_INSTRUCTIONS TO FOLLOW_. Copy every line, exactly and only, from the line containing "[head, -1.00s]" to the line containing "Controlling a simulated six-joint", both lines included.
** begin DATA FOR THIS TASK **
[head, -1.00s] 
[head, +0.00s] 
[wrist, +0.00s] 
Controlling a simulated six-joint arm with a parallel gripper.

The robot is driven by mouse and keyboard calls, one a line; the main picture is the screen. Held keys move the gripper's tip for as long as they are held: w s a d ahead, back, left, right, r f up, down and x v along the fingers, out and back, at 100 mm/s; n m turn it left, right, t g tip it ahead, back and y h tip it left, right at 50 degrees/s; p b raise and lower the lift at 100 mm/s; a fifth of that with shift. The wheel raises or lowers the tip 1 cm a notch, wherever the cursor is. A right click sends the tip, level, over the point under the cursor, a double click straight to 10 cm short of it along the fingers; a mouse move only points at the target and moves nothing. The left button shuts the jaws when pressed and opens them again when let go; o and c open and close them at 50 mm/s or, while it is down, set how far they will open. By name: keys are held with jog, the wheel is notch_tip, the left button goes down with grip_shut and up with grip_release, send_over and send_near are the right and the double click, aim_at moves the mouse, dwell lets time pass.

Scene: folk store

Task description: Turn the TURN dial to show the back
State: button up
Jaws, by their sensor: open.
** end DATA FOR THIS TASK **
** begin DATA FOR THIS TASK **
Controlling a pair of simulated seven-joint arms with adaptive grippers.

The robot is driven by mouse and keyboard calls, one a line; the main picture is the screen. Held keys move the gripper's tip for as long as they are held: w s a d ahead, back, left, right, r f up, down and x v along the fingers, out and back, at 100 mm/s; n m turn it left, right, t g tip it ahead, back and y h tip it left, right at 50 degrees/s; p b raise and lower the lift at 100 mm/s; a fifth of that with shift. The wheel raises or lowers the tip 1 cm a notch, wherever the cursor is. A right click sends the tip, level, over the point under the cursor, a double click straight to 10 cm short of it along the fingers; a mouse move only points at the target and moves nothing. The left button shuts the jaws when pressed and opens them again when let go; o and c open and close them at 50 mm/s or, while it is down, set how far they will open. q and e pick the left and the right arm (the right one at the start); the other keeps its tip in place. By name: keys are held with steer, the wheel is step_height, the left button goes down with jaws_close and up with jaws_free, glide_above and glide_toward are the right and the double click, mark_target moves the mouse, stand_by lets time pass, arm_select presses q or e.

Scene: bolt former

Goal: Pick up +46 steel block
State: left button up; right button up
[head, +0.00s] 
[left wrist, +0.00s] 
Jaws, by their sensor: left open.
** end DATA FOR THIS TASK **
** begin DATA FOR THIS TASK **
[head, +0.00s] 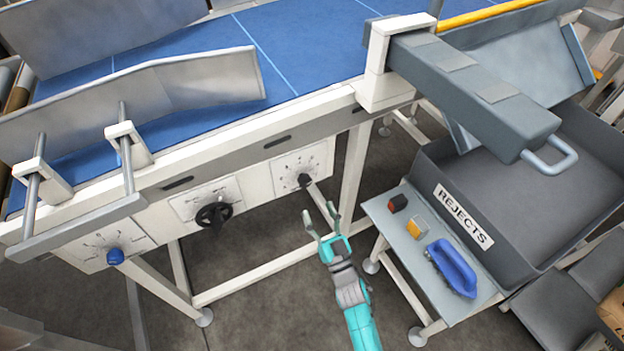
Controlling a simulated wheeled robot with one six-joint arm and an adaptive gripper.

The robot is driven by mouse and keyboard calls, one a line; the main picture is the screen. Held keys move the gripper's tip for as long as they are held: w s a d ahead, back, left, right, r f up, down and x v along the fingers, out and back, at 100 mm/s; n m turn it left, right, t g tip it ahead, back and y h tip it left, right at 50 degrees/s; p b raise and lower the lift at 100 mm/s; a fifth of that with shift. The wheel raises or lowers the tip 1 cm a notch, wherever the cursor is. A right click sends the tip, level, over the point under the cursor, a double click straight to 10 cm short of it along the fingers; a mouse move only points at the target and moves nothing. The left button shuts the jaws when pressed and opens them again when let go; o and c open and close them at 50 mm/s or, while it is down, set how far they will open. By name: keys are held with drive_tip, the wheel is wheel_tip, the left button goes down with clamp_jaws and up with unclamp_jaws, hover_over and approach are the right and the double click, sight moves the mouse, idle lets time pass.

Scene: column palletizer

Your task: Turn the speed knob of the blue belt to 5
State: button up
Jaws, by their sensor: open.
** end DATA FOR THIS TASK **
_EXERCISE SOLUTION_.
[head, -1.00s] 
[head, +0.00s] 
[wrist, +0.00s] 
Controlling a simulated six-joint arm with a parallel gripper.

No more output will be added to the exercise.